[start Given information]
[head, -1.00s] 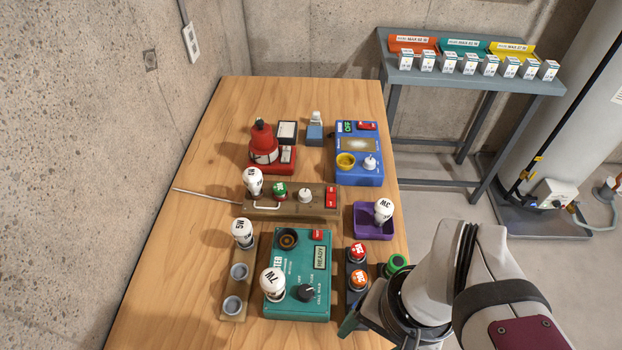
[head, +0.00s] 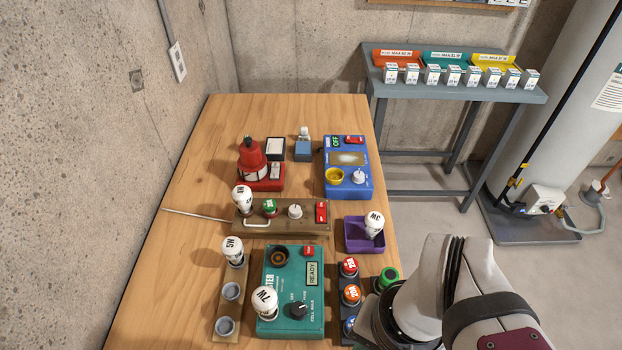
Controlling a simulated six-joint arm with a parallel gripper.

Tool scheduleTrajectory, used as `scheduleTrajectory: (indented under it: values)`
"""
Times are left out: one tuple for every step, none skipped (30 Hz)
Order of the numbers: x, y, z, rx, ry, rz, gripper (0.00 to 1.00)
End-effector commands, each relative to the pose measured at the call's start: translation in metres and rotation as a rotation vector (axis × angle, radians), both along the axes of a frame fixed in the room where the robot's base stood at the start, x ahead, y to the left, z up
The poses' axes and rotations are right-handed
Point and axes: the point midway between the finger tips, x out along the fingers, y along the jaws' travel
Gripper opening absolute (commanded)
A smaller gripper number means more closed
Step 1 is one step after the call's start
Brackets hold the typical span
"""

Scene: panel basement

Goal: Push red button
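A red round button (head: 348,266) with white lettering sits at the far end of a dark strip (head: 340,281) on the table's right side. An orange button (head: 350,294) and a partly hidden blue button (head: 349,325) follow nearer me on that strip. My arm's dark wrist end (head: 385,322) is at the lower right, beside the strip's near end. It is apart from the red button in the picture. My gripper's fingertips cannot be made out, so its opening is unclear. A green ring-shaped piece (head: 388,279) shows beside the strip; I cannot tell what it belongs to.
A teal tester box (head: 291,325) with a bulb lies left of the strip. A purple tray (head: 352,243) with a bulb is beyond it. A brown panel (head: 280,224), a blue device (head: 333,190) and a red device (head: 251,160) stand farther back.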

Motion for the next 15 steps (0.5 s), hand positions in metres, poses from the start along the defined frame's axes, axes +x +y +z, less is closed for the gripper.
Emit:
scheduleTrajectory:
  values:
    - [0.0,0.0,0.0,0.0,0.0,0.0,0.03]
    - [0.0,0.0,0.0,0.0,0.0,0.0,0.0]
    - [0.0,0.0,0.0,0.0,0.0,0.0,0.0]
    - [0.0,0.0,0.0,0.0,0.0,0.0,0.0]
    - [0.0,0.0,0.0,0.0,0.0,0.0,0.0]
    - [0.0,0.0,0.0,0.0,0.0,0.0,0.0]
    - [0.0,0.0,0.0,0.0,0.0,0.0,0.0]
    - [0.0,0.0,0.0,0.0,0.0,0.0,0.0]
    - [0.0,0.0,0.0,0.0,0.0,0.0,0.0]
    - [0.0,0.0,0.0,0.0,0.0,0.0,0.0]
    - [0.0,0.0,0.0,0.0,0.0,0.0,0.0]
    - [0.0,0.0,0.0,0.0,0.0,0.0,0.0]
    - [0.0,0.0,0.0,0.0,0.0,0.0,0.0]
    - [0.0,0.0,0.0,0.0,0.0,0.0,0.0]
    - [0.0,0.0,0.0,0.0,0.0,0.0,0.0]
[end Given information]
- _Exercise aim_: Give the number of lines in the listing above that contain "along", and nothing else.

- _The solution_: 3